*What the task requires*
Return a copy of every line in the records that includes the word "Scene".

*Raw records*
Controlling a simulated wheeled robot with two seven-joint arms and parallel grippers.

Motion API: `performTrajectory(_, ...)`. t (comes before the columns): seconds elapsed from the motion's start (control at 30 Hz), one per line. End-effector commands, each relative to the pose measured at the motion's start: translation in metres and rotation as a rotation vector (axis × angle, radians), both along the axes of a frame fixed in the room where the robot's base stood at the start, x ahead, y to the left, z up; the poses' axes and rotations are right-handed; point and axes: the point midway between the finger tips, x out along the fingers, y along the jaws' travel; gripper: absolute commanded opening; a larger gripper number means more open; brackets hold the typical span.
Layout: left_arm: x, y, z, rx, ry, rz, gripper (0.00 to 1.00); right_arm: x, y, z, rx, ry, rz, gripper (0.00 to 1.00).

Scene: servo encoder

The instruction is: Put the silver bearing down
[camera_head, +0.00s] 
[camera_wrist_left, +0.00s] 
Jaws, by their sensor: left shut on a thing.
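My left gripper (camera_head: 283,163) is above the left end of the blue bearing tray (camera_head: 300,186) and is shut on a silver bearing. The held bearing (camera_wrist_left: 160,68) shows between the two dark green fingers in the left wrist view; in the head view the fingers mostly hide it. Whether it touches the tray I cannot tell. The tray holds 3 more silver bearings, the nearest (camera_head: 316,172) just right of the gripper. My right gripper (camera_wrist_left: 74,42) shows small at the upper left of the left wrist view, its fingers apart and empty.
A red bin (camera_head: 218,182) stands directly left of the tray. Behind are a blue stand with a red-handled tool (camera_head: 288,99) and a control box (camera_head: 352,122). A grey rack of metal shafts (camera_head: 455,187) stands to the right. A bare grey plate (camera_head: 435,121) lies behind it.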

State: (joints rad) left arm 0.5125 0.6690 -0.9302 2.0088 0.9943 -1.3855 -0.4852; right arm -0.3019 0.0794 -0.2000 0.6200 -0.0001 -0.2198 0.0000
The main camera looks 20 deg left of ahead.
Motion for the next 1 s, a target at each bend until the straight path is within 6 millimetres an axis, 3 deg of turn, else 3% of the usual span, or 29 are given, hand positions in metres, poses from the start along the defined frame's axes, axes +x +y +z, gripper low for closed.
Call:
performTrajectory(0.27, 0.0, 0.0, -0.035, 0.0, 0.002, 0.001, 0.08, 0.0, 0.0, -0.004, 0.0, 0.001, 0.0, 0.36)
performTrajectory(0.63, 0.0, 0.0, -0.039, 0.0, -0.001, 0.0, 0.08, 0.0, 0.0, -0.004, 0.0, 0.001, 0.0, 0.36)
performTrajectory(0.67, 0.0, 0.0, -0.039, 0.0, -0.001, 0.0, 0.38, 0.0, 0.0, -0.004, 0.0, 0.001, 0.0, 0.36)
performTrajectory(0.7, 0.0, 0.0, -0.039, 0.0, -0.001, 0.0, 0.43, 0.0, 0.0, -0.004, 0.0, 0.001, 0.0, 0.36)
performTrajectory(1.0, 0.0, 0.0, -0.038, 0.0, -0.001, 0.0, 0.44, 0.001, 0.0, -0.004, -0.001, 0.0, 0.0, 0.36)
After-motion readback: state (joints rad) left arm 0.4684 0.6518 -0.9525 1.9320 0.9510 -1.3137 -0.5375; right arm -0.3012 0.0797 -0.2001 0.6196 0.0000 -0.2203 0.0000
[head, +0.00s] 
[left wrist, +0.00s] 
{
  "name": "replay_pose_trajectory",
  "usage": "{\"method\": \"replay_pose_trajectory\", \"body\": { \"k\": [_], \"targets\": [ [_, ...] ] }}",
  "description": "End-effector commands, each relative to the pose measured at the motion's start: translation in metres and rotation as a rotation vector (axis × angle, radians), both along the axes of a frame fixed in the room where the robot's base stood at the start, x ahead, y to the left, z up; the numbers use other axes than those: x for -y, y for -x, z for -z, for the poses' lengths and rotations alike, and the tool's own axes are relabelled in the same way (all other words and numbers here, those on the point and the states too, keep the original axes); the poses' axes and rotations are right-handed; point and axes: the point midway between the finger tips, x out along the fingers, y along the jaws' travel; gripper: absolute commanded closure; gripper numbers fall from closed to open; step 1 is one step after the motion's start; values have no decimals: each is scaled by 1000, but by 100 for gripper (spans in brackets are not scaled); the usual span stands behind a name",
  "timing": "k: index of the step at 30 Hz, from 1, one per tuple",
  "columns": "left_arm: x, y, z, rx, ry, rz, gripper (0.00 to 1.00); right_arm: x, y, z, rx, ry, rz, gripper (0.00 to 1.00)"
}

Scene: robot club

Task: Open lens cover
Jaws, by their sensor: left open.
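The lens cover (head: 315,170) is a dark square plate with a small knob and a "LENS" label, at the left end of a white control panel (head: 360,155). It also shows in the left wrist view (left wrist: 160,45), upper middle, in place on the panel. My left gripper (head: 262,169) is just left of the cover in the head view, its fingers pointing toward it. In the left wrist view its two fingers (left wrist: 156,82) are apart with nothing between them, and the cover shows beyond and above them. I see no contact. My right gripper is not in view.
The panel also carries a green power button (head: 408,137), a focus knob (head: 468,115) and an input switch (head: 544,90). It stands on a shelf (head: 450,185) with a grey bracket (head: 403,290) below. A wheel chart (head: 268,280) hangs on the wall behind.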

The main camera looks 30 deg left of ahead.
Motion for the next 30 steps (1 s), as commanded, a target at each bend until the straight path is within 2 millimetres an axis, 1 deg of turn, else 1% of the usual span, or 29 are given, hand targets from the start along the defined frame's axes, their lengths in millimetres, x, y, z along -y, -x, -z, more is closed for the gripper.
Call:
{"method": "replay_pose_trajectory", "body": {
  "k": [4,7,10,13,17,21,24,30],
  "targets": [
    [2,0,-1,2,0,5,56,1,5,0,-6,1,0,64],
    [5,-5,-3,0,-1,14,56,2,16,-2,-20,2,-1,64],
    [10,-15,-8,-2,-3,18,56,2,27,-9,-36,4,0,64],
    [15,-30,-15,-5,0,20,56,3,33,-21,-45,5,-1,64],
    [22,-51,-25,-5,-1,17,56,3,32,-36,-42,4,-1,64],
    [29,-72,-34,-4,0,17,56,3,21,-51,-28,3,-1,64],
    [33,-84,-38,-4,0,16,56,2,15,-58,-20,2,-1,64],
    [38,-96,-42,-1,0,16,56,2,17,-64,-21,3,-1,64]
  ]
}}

*Answer for this exercise*
Scene: servo encoder
Scene: robot club

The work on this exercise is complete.